### [What needs to be done]
Write out exactly the lines from the line with "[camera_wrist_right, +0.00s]" through the line with "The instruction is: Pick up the", including both, and nothing more.

Robot episode rows:

╭──

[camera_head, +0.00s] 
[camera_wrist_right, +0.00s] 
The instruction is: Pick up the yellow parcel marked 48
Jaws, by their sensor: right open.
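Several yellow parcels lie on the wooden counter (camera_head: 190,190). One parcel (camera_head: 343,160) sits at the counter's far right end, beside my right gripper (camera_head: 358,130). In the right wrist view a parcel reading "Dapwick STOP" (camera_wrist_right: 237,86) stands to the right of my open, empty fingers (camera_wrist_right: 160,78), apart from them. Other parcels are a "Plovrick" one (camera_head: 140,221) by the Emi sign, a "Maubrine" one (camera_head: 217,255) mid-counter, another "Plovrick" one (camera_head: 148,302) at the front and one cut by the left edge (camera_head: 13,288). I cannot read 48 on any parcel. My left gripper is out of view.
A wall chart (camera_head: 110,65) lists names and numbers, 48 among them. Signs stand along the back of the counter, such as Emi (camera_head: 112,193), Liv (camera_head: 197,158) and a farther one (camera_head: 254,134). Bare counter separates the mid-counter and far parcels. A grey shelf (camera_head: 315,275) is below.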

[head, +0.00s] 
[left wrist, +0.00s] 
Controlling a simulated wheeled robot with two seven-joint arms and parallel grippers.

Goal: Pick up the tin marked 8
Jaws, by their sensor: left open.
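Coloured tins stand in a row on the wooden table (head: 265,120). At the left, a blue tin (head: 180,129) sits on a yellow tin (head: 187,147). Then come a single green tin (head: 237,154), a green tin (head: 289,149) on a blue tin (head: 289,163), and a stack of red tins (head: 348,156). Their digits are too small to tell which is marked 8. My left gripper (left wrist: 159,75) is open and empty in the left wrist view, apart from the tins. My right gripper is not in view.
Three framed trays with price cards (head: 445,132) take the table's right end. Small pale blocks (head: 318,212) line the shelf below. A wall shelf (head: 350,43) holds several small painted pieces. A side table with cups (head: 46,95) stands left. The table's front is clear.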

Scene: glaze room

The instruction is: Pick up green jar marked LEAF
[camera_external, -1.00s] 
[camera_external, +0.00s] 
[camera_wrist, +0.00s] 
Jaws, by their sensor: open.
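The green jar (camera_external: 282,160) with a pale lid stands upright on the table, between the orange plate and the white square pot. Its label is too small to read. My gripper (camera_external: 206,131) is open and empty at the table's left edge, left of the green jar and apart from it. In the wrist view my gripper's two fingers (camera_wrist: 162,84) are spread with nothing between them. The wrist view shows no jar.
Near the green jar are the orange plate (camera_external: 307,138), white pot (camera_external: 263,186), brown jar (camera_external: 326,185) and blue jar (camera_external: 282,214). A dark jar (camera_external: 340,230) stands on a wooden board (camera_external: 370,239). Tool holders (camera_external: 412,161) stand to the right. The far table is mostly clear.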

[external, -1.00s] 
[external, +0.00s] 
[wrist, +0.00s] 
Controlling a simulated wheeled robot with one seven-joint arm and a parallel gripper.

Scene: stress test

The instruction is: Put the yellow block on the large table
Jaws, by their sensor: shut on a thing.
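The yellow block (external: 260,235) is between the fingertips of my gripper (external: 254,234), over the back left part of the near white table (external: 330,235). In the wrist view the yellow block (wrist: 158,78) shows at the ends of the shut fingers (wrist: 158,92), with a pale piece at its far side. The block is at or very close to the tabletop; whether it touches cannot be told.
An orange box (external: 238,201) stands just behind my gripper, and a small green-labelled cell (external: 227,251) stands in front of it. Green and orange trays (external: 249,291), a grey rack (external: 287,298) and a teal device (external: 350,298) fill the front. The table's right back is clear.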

╰──

### [The output]
[camera_wrist_right, +0.00s] 
The instruction is: Pick up the yellow parcel marked 48

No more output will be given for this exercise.